Türkiye's candidacy is arguably the most complicated in EU history. Ankara first applied for membership in 1987, received official candidate status in 1999 following the Helsinki Summit, and opened formal accession negotiations in 2005.

Those talks stalled progressively over concerns about democratic backsliding, unresolved disputes over Cyprus and Kurdish rights, and broader anxieties within key member states about absorbing a large, predominantly Muslim neighbor.

The European Parliament moved to formally suspend the process in 2021, and the candidacy has since existed largely in name only.

"Nobody is talking about Türkiye anymore," he said. "At least from a security perspective, we need to open our minds to understand that Türkiye needs to be as close to the union as possible."

Security logic over political hesitation

The framing was deliberate. Rather than reopening the thorny political and democratic debate that has long paralyzed Türkiye's bid, Stubb anchored his argument in hard security terms, a register that has acquired new urgency across Europe since Russia's full-scale invasion of Ukraine in 2022.

Türkiye, a NATO member since 1952 and a country straddling Europe and the Middle East, controls access to the Black Sea through the Turkish Straits and shares borders with Syria, Iraq and Iran, making it a pivotal actor in any serious European security architecture.

The broader context for Stubb's remarks is a Europe newly attentive to its own vulnerabilities. He told the summit that "European strategic autonomy or European geopolitical power" rests ultimately on size and scale, and that the window for meaningful EU enlargement "is quite short, because when the war in Ukraine ends and perhaps when the US administration changes, people are going to take their foot off the gas pedal."

A wider enlargement pitch

Türkiye was one stop in a sweeping geographic argument Stubb laid out at the summit. He called for the EU to grow to 40 member states, naming the United Kingdom, Canada, Norway and Iceland alongside Türkiye as countries that should be drawn into the bloc's orbit through full membership or flexible association arrangements.
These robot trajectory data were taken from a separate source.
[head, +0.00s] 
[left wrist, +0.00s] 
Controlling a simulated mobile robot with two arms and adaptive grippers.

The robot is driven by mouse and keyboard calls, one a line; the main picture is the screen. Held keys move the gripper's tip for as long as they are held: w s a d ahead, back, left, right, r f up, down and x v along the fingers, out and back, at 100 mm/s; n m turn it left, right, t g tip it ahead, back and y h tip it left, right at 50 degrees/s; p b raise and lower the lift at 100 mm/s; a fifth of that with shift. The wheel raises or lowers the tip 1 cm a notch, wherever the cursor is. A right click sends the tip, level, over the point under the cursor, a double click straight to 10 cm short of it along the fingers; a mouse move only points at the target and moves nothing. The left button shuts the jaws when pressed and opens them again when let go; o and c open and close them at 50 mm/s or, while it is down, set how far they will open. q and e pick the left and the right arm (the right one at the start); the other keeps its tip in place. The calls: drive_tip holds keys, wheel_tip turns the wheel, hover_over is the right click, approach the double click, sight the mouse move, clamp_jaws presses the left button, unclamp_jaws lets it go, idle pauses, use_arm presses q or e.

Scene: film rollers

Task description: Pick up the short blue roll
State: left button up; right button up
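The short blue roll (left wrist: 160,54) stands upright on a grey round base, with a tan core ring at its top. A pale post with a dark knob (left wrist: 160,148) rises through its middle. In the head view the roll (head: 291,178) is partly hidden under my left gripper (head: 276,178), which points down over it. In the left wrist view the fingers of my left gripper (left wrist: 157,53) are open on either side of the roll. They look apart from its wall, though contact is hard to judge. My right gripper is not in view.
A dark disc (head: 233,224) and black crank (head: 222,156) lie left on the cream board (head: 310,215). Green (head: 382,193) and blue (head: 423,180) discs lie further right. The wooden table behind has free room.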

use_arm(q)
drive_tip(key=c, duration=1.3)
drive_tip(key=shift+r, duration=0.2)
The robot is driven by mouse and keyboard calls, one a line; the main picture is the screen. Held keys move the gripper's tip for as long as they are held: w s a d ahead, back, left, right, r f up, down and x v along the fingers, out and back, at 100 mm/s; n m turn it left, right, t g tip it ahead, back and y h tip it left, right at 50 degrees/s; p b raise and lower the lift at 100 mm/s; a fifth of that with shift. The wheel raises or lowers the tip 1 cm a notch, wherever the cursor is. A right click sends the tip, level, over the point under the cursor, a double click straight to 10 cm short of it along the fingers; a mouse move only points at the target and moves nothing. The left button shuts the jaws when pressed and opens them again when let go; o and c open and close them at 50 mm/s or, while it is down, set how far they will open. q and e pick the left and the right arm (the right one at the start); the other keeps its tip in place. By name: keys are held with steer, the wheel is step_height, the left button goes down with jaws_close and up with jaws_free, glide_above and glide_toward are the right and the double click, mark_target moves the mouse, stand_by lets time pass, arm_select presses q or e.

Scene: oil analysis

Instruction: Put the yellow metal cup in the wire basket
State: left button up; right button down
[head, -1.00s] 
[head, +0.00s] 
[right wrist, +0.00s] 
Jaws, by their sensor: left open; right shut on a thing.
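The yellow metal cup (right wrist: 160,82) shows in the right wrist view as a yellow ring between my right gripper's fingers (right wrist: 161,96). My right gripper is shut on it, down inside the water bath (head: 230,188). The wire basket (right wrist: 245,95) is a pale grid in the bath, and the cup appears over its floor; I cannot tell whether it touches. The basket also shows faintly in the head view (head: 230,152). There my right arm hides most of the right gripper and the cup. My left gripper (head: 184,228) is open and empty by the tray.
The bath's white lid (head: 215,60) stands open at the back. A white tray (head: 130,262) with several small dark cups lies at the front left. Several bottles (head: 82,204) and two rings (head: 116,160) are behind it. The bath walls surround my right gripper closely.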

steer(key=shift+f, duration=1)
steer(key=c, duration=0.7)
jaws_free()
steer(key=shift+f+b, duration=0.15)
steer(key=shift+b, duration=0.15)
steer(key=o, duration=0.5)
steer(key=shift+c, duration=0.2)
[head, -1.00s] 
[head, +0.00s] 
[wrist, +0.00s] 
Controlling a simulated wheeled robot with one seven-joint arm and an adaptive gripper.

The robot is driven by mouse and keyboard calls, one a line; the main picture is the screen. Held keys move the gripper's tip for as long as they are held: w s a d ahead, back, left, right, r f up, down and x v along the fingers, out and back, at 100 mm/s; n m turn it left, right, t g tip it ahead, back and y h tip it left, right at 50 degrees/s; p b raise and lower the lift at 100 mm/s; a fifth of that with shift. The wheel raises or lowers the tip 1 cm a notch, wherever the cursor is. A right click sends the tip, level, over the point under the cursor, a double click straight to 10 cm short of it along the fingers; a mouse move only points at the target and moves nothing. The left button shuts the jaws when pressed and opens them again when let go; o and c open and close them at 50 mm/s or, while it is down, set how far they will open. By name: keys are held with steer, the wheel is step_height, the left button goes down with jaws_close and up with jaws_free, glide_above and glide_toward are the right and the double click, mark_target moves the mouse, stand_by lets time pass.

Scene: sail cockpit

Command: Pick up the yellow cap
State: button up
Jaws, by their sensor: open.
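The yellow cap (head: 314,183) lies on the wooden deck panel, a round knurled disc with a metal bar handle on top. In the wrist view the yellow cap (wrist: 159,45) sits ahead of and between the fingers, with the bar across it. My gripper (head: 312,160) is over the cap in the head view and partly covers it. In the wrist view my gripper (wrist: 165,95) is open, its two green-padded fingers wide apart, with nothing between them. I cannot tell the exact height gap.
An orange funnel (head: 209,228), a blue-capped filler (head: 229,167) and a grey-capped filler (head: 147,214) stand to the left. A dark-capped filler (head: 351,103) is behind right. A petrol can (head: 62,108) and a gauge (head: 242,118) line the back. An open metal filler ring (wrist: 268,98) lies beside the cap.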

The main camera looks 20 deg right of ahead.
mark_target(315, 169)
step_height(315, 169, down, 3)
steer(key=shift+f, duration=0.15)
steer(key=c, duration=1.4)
He also pressed for urgency on the Western Balkans, describing it as "the hottest spot in Europe" and raising unresolved questions about Serbia, Kosovo, Bosnia-Herzegovina, Albania, Montenegro and North Macedonia.

Iceland is set to hold a referendum on August 29 on whether to restart EU accession talks, having suspended its candidacy in 2013 following a membership application triggered by the 2009 financial crisis.

Norway, which has twice rejected EU membership, is reported to be reassessing its relationship with Brussels amid intensifying competition between Washington and Beijing.

Whether Stubb's call on Türkiye translates into any formal diplomatic movement remains to be seen. The Finnish president himself closed his remarks with a candid admission: "If we want to project power in the world, we need to start thinking big. But who, when, where and how, I don't know."